Breimers Ziel ist die Konkurrenz mit den Amerikanern. „Wir wollen den USA auf wichtigen Forschungsgebieten etwas entgegensetzen. Nur indem wir die Messlatte hoch anlegen, können wir mit öffentlichen Universitäten wie Berkeley, Ann Harbor, Austin oder San Diego konkurrieren.“ Das geht nur mit einer Interessensgruppe Gleichgesinnter, die die eigene Leistungsfähigkeit steigern wollen.

Die amerikanischen Unis, die laufend Nobelpreisgewinner produzieren und oftmals Talente aus Europa abwerben, haben jährlich pro Student fünfmal so viel Geld zur Verfügung wie die Partner in Europa. Daher will die League die EU dazu bringen, Fonds einzurichten, um die Interaktion zwischen Forschung und Lehre gezielter zu unterstützen und den Austausch von Wissenschaftlern zu fördern.

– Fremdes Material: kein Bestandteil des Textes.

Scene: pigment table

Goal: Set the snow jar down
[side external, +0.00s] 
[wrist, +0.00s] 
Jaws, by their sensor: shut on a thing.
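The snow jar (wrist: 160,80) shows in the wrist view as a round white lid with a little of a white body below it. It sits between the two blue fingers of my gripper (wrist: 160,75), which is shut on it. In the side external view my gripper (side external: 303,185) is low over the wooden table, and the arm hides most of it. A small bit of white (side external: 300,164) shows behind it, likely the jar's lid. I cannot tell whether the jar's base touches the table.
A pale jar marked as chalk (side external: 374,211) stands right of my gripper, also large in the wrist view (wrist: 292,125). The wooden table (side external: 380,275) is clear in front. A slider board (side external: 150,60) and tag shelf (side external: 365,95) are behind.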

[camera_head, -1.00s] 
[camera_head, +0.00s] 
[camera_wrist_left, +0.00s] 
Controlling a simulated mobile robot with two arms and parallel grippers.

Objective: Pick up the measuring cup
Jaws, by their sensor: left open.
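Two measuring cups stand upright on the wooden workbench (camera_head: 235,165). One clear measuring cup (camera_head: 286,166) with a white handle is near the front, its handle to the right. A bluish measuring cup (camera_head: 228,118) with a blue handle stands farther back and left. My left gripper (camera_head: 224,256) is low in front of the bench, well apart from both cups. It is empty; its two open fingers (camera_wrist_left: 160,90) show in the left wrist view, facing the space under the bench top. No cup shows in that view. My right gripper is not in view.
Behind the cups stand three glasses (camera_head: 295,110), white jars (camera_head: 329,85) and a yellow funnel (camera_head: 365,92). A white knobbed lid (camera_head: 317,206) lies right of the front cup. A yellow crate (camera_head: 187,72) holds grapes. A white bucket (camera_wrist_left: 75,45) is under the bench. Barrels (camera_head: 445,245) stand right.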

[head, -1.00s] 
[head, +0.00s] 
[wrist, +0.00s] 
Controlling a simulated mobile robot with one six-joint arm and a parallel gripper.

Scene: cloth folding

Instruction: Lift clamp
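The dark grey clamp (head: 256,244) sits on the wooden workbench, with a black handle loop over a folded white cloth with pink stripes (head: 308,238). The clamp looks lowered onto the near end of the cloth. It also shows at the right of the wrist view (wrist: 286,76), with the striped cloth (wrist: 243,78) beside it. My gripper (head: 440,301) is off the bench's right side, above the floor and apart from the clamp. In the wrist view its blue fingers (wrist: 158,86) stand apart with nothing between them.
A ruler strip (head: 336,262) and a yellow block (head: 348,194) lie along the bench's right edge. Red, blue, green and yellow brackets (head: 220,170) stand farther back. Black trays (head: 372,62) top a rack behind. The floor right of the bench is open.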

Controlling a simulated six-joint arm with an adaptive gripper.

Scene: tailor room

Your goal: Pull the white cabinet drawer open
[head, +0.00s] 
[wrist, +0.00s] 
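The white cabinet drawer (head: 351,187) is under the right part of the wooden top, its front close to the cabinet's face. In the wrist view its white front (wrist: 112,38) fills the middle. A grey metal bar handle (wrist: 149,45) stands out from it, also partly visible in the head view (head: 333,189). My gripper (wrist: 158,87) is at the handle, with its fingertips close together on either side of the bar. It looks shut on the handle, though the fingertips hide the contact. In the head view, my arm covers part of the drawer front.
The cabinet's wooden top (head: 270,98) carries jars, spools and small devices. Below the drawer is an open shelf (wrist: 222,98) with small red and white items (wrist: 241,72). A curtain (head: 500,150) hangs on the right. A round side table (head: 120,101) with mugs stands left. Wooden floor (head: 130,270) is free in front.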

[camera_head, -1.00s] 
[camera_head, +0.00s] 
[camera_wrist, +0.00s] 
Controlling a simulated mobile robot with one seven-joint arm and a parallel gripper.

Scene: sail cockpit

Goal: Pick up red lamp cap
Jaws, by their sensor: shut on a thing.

Nicht zufällig hat man sich daher entschlossen, den Generalsekretär der League im belgischen Löwen anzusiedeln – also nahe Brüssel.

Wettbewerb und Leistungsorientierung, so das Credo der League, sind für die Zuweisung von Mitteln ein Erfolgsgarant. Das glaubt auch Professor Bernd Huber (43), Rektor der Münchner Ludwig-Maximilians-Universität. „Im Vergleich mit den USA stehen wir nicht gut da“, moniert der Finanzwissenschaftler. „Mit anwendungsbezogener Forschung allein lässt sich der Standort Europa nicht sichern. Grundlagenforschung ist wichtig. Da müssen wir besser werden, in der Zusammenarbeit mit den Partnern der League Leistungsstandards neu definieren.“ Huber, der, wie er betont, nicht dem Konzept der Eliteuniversität das Wort reden möchte, plädiert für eine Teilung der Uni-Ausbildung in einen breiten Sektor für die Mehrheit und einen Postgraduierten-Level für eine kleine Gruppe der Besten.

Für die Uni Leiden bildet neuerdings das Bachelor-Masters-Programm (BaMa), das im September an holländischen Hochschulen neu eingeführt wurde, eine extra Motivation. Mit BaMa will sich Holland internationalen Ausbildungsstandards angleichen, Titelkompatibilität herstellen und Studierenden die Chance bieten, ohne Zulassungsprüfungen etwa von Leiden nach Oxford zu wechseln. Nach einer dreijährigen Bachelor-Phase, während der auf Holländisch unterrichtet wird, absolvieren Studierende einen 1–2-jährigen Master-Kurs, der auf Englisch erfolgt. Nur so und durch frühe Heranführung der Studenten an die Forschung, sagt Professor Breimer, sei horizontale Mobilität gewährleistet.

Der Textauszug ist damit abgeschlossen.